§ **What the task asks**: Exclude the pictures and return every line exactly as written.

(Saved data entries)
>> begin

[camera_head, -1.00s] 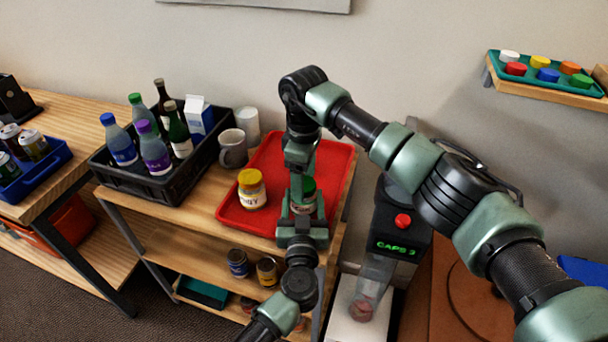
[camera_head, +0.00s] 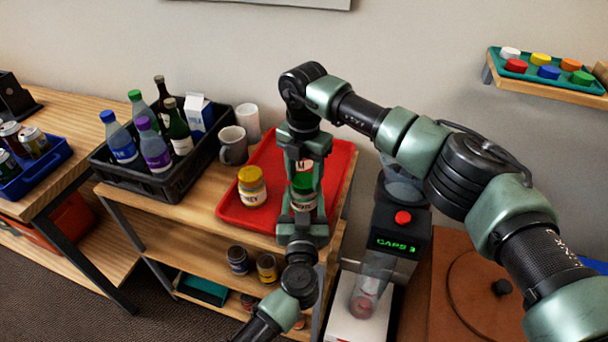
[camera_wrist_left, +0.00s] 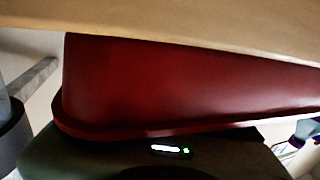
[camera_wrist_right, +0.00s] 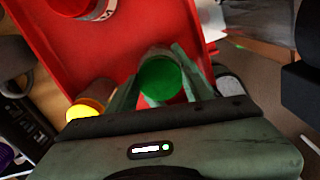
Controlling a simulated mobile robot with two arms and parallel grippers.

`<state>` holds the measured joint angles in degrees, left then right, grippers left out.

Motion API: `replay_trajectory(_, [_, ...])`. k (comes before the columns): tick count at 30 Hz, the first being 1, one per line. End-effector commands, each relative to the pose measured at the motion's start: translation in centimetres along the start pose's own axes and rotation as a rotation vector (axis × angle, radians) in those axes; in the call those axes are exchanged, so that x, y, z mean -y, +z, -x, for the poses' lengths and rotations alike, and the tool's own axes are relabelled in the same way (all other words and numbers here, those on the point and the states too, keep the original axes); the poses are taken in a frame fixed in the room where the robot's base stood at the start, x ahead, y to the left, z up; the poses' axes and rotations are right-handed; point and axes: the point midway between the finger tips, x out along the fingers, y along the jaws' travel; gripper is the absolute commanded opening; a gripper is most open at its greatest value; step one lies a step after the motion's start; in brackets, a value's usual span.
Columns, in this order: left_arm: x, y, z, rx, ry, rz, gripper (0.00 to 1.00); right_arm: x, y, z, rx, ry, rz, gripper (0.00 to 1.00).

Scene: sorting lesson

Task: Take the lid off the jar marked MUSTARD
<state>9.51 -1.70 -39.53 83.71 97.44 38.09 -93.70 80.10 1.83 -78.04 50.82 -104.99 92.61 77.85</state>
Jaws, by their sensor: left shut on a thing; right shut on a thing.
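A jar (camera_head: 302,203) with a green lid (camera_head: 303,182) stands at the right of the red tray (camera_head: 262,160); its lettering is too small to read. My right gripper (camera_head: 303,187) comes down from above, shut on the green lid; the right wrist view shows the lid (camera_wrist_right: 160,78) between its fingers. I cannot tell whether a gap separates lid and jar. My left gripper (camera_head: 302,213) is shut on the jar from the front, low down. Behind the right fingers a white label (camera_head: 303,165) shows an M, apparently on another jar.
A yellow-lidded jar (camera_head: 252,187) stands left on the tray. A mug (camera_head: 233,146) and a black bottle crate (camera_head: 135,182) are farther left. A machine reading CAPS 3 (camera_head: 398,243) stands at the right.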

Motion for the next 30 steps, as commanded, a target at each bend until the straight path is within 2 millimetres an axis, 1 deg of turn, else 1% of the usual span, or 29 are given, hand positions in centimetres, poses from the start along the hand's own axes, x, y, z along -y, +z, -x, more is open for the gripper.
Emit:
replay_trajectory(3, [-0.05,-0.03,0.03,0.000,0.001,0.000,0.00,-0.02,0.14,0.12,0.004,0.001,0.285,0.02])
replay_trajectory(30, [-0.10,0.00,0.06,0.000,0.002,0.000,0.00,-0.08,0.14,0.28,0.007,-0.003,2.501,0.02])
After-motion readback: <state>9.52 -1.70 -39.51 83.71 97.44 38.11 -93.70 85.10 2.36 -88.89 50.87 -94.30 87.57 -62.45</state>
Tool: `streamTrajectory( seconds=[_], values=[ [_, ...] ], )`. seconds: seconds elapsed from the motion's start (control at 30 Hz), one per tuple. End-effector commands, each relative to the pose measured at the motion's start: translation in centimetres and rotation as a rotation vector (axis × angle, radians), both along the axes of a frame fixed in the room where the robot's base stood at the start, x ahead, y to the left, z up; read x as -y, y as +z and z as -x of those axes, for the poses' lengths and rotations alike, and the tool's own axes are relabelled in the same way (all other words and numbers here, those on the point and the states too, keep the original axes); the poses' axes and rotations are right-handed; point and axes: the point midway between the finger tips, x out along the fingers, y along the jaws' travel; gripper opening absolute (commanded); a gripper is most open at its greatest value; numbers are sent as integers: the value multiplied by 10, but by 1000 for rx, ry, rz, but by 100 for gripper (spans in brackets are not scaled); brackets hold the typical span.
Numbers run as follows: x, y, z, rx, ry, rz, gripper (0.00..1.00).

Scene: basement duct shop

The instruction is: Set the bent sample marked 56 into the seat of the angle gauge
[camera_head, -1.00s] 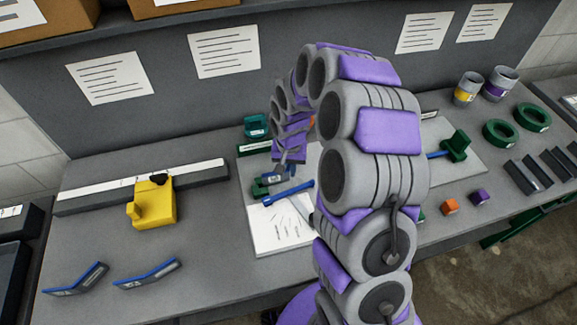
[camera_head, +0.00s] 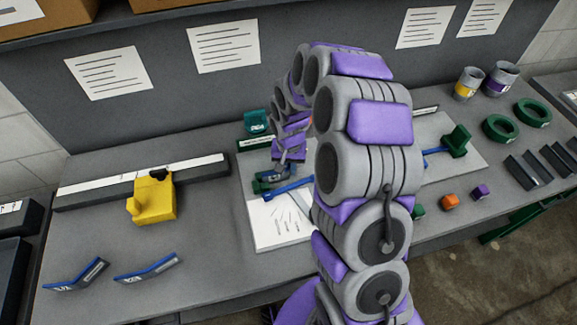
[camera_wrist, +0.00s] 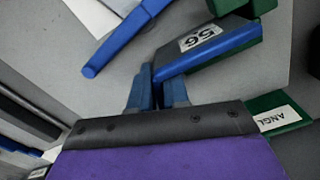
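The bent sample marked 56 (camera_wrist: 205,42) is grey with a blue edge and a white label. In the wrist view my gripper (camera_wrist: 158,82) has its fingers close together on its near end. In the head view my gripper (camera_head: 286,163) is low over the angle gauge, and the sample (camera_head: 272,176) shows partly beside it. The gauge has a green seat (camera_wrist: 242,8), a blue pointer arm (camera_wrist: 118,38) and a white sheet with angle lines (camera_head: 280,225). The sample's far end is at the green seat; I cannot tell whether it rests in it.
Two other bent samples (camera_head: 76,274) (camera_head: 148,268) lie at front left. A green block (camera_head: 257,122) stands behind the gauge. Rings, cups and small cubes are at right.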

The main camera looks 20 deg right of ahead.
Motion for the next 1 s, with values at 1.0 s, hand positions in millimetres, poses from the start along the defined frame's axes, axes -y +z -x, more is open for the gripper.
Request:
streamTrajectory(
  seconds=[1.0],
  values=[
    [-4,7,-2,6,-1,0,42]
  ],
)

>> end

§ **Task output**:
[camera_head, -1.00s] 
[camera_head, +0.00s] 
[camera_wrist_left, +0.00s] 
[camera_wrist_right, +0.00s] 
Controlling a simulated mobile robot with two arms and parallel grippers.

`<state>` holds the measured joint angles in degrees, left then right, grippers left out.

Motion API: `replay_trajectory(_, [_, ...])`. k (comes before the columns): tick count at 30 Hz, the first being 1, one per line. End-effector commands, each relative to the pose measured at the motion's start: translation in centimetres along the start pose's own axes and rotation as a rotation vector (axis × angle, radians) in those axes; in the call those axes are exchanged, so that x, y, z mean -y, +z, -x, for the poses' lengths and rotations alike, and the tool's own axes are relabelled in the same way (all other words and numbers here, those on the point and the states too, keep the original axes); the poses are taken in a frame fixed in the room where the robot's base stood at the start, x ahead, y to the left, z up; the poses' axes and rotations are right-handed; point and axes: the point midway between the finger tips, x out along the fingers, y along the jaws' travel; gripper is the absolute commanded opening; a gripper is most open at its greatest value; step one lies a step after the motion's start; in brackets, a value's usual span.
Columns, in this order: left_arm: x, y, z, rx, ry, rz, gripper (0.00 to 1.00); right_arm: x, y, z, rx, ry, rz, gripper (0.00 to 1.00).

Scene: sorting lesson

Task: Take the lid off the jar marked MUSTARD
<state>9.51 -1.70 -39.53 83.71 97.44 38.09 -93.70 80.10 1.83 -78.04 50.82 -104.99 92.61 77.85</state>
Jaws, by their sensor: left shut on a thing; right shut on a thing.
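A jar (camera_head: 302,203) with a green lid (camera_head: 303,182) stands at the right of the red tray (camera_head: 262,160); its lettering is too small to read. My right gripper (camera_head: 303,187) comes down from above, shut on the green lid; the right wrist view shows the lid (camera_wrist_right: 160,78) between its fingers. I cannot tell whether a gap separates lid and jar. My left gripper (camera_head: 302,213) is shut on the jar from the front, low down. Behind the right fingers a white label (camera_head: 303,165) shows an M, apparently on another jar.
A yellow-lidded jar (camera_head: 252,187) stands left on the tray. A mug (camera_head: 233,146) and a black bottle crate (camera_head: 135,182) are farther left. A machine reading CAPS 3 (camera_head: 398,243) stands at the right.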

Motion for the next 30 steps, as commanded, a target at each bend until the straight path is within 2 millimetres an axis, 1 deg of turn, else 1% of the usual span, or 29 are given, hand positions in centimetres, poses from the start along the hand's own axes, x, y, z along -y, +z, -x, more is open for the gripper.
Emit:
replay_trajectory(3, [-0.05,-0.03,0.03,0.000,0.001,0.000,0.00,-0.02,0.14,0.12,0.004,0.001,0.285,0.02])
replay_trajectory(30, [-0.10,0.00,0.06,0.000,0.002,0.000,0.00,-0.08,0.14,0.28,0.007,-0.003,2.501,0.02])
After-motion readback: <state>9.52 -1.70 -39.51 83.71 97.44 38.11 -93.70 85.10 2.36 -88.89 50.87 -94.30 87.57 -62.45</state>
Tool: `streamTrajectory( seconds=[_], values=[ [_, ...] ], )`. seconds: seconds elapsed from the motion's start (control at 30 Hz), one per tuple. End-effector commands, each relative to the pose measured at the motion's start: translation in centimetres and rotation as a rotation vector (axis × angle, radians), both along the axes of a frame fixed in the room where the robot's base stood at the start, x ahead, y to the left, z up; read x as -y, y as +z and z as -x of those axes, for the poses' lengths and rotations alike, and the tool's own axes are relabelled in the same way (all other words and numbers here, those on the point and the states too, keep the original axes); the poses' axes and rotations are right-handed; point and axes: the point midway between the finger tips, x out along the fingers, y along the jaws' travel; gripper opening absolute (commanded); a gripper is most open at its greatest value; numbers are sent as integers: the value multiplied by 10, but by 1000 for rx, ry, rz, but by 100 for gripper (spans in brackets are not scaled); brackets hold the typical span.
Numbers run as follows: x, y, z, rx, ry, rz, gripper (0.00..1.00).

Scene: basement duct shop

The instruction is: Set the bent sample marked 56 into the seat of the angle gauge
[camera_head, -1.00s] 
[camera_head, +0.00s] 
[camera_wrist, +0.00s] 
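The bent sample marked 56 (camera_wrist: 205,42) is grey with a blue edge and a white label. In the wrist view my gripper (camera_wrist: 158,82) has its fingers close together on its near end. In the head view my gripper (camera_head: 286,163) is low over the angle gauge, and the sample (camera_head: 272,176) shows partly beside it. The gauge has a green seat (camera_wrist: 242,8), a blue pointer arm (camera_wrist: 118,38) and a white sheet with angle lines (camera_head: 280,225). The sample's far end is at the green seat; I cannot tell whether it rests in it.
Two other bent samples (camera_head: 76,274) (camera_head: 148,268) lie at front left. A green block (camera_head: 257,122) stands behind the gauge. Rings, cups and small cubes are at right.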

The main camera looks 20 deg right of ahead.
Motion for the next 1 s, with values at 1.0 s, hand positions in millimetres, poses from the start along the defined frame's axes, axes -y +z -x, more is open for the gripper.
Request:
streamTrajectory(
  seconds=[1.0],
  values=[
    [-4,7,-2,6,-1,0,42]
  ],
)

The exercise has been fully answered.